Q: Your use of figurative language seems natural and effortless. Is this something that you have to work to develop, or is it innately a part of your writing style?
A: I like the idea that every page in every book can have a gem on it. It’s probably what I love most about writing—that words can be used in a way that’s like a child playing in a sandpit, rearranging things, swapping them around. They’re the best moments in a day of writing—when an image appears that you didn’t know would be there when you started work in the morning.
At other stages, it takes time. It took three years to write this book, and some images remained from start to finish, but others were considered and reconsidered dozens of times, if not more. Often, to keep the workday flowing, I’ll continue writing the story and then come back later to develop an image that hasn’t worked from the outset. I might even take it out completely.
Q: There are numerous details about the setting of the book. Did you have to do extensive research? How long did it take you to prepare for writing this novel?
A: Research isn’t my strong point—I have to be absolutely honest about that. The whole time I was researching, I was thinking, “Come on, hurry up, will you? Get home and start writing….” To a certain extent, the world of Molching was given to me. It was in my mind, dormant from childhood, on account of all the stories I was told by my parents. In terms of getting the details right, that was both a hindrance and a huge advantage. History gave this story its bombings, towns, and people. Getting them in the right time and place in the book was more difficult than people might imagine—but it also gave me a framework to place my story on.
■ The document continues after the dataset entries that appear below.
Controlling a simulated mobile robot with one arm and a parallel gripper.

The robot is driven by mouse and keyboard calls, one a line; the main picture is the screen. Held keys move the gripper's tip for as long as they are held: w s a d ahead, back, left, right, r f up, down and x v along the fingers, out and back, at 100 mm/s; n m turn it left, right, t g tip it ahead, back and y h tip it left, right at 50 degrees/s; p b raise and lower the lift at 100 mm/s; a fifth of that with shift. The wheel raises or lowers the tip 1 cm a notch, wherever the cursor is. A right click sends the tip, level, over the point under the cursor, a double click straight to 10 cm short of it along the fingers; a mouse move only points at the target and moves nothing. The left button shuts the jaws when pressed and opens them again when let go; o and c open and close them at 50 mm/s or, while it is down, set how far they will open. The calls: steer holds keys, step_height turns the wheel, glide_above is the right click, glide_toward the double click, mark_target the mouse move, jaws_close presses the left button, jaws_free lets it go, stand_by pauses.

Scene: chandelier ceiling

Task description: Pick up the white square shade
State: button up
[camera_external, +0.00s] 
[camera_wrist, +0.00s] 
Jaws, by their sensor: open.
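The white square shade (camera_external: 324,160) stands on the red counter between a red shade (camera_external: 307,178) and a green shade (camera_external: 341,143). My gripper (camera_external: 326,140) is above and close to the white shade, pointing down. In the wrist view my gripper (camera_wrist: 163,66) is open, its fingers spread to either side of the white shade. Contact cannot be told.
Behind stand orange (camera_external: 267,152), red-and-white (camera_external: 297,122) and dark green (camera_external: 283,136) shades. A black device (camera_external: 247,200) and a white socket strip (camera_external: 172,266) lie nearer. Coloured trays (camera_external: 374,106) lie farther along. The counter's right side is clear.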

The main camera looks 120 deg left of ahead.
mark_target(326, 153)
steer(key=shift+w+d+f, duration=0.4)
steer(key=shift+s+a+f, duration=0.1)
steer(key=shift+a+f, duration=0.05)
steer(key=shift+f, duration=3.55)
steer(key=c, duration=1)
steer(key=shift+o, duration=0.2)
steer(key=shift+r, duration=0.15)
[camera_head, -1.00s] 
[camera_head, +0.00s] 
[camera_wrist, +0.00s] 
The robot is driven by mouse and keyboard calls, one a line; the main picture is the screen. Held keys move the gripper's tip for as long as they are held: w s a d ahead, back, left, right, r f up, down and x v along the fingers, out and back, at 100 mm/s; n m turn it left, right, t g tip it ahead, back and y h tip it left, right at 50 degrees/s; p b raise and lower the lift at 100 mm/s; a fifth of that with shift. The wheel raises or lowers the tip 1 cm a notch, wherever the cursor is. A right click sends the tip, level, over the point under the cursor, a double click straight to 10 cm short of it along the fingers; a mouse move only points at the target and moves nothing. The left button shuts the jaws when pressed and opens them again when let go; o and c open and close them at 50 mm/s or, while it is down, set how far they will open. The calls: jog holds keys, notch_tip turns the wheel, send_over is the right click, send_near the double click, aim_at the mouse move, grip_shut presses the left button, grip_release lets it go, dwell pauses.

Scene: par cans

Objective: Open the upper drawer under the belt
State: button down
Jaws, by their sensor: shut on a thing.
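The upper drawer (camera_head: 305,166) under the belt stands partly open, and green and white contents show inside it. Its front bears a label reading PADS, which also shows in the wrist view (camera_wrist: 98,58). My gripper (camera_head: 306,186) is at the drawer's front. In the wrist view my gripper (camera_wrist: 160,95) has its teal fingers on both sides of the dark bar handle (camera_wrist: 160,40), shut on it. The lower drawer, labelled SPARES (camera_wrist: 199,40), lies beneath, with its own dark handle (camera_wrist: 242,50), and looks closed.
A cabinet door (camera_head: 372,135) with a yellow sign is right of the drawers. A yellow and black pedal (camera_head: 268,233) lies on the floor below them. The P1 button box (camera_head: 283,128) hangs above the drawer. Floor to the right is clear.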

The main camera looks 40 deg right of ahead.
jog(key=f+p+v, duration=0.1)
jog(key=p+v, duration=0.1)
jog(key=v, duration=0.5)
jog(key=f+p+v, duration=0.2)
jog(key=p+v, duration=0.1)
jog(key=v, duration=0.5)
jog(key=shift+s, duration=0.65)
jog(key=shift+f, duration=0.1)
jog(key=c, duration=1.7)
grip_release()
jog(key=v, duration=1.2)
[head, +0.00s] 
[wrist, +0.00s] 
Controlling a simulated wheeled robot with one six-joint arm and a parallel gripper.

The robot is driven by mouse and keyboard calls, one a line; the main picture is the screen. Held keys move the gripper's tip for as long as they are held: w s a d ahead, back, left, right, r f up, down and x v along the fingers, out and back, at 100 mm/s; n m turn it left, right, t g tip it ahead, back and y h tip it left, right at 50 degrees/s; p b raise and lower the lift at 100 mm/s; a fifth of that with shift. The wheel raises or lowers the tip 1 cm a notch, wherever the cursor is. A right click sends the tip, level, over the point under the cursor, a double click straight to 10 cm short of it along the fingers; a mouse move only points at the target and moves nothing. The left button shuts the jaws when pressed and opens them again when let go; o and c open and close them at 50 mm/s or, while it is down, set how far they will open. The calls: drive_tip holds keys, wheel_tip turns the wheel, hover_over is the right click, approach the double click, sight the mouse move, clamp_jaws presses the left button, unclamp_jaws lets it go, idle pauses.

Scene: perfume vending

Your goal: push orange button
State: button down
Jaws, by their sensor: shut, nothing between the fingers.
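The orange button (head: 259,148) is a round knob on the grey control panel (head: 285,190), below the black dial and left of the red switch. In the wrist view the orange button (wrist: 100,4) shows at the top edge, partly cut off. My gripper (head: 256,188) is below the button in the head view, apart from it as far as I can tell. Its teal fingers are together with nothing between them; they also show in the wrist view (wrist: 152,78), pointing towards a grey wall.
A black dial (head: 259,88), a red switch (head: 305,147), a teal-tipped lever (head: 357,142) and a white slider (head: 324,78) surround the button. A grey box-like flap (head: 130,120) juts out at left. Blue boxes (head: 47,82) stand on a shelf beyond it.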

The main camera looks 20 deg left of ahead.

I really did the research in phases, before, during, and after I’d finished the manuscript. It wasn’t until the end of the writing that I went to Munich to check all of my facts, especially little things, like the seasonal habits of apple trees! (Liesel and Rudy’s apple-stealing needed to occur in the right month.) I guess the little things mean a lot. When they add up, hopefully they make the book complete.